STATED GOAL ::
Your task is to copy the listing exactly, with the pictures left out.

^^^^^^^^^^^^^^^^

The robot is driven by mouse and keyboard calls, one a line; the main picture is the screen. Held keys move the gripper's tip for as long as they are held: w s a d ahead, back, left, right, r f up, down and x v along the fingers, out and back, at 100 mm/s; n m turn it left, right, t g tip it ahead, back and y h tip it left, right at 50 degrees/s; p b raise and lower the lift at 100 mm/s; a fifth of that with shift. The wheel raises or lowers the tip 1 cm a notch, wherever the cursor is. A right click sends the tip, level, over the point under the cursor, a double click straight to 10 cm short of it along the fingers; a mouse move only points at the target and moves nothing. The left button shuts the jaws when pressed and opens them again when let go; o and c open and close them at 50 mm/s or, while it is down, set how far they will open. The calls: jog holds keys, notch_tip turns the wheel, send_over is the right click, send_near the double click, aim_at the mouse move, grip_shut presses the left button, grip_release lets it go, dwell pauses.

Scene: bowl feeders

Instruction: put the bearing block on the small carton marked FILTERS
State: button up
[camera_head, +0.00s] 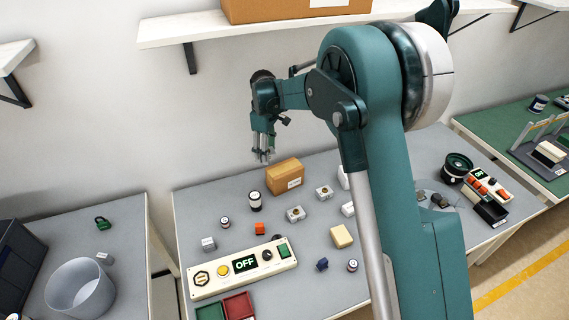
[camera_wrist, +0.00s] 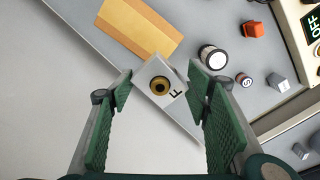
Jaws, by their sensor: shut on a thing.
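My gripper (camera_head: 262,156) hangs over the back edge of the table, a little left of and above a small brown carton (camera_head: 284,175). In the wrist view my gripper (camera_wrist: 160,92) is shut on the bearing block (camera_wrist: 153,72), a pale grey block with a dark brass-ringed hole and a letter F. The block is tilted and held between the green finger pads. The carton (camera_wrist: 140,27) lies beyond the block in the wrist view, apart from it. The carton has a pale label in the head view, too small to read. The block is barely discernible in the head view.
Several small parts stand in front of the carton, among them a black-and-white cylinder (camera_head: 255,201), an orange cube (camera_head: 260,229) and two grey blocks with holes (camera_head: 295,214) (camera_head: 324,192). A control box reading OFF (camera_head: 243,267) is nearer. A shelf (camera_head: 185,28) bears a larger carton (camera_head: 290,9).

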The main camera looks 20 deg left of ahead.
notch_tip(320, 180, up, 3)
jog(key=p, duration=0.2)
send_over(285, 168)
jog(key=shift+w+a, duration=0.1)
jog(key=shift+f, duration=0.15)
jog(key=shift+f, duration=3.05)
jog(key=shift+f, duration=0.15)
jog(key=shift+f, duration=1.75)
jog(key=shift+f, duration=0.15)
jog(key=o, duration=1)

^^^^^^^^^^^^^^^^

TASK ANSWER ::
The robot is driven by mouse and keyboard calls, one a line; the main picture is the screen. Held keys move the gripper's tip for as long as they are held: w s a d ahead, back, left, right, r f up, down and x v along the fingers, out and back, at 100 mm/s; n m turn it left, right, t g tip it ahead, back and y h tip it left, right at 50 degrees/s; p b raise and lower the lift at 100 mm/s; a fifth of that with shift. The wheel raises or lowers the tip 1 cm a notch, wherever the cursor is. A right click sends the tip, level, over the point under the cursor, a double click straight to 10 cm short of it along the fingers; a mouse move only points at the target and moves nothing. The left button shuts the jaws when pressed and opens them again when let go; o and c open and close them at 50 mm/s or, while it is down, set how far they will open. The calls: jog holds keys, notch_tip turns the wheel, send_over is the right click, send_near the double click, aim_at the mouse move, grip_shut presses the left button, grip_release lets it go, dwell pauses.

Scene: bowl feeders

Instruction: put the bearing block on the small carton marked FILTERS
State: button up
[camera_head, +0.00s] 
[camera_wrist, +0.00s] 
Jaws, by their sensor: shut on a thing.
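My gripper (camera_head: 262,156) hangs over the back edge of the table, a little left of and above a small brown carton (camera_head: 284,175). In the wrist view my gripper (camera_wrist: 160,92) is shut on the bearing block (camera_wrist: 153,72), a pale grey block with a dark brass-ringed hole and a letter F. The block is tilted and held between the green finger pads. The carton (camera_wrist: 140,27) lies beyond the block in the wrist view, apart from it. The carton has a pale label in the head view, too small to read. The block is barely discernible in the head view.
Several small parts stand in front of the carton, among them a black-and-white cylinder (camera_head: 255,201), an orange cube (camera_head: 260,229) and two grey blocks with holes (camera_head: 295,214) (camera_head: 324,192). A control box reading OFF (camera_head: 243,267) is nearer. A shelf (camera_head: 185,28) bears a larger carton (camera_head: 290,9).

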The main camera looks 20 deg left of ahead.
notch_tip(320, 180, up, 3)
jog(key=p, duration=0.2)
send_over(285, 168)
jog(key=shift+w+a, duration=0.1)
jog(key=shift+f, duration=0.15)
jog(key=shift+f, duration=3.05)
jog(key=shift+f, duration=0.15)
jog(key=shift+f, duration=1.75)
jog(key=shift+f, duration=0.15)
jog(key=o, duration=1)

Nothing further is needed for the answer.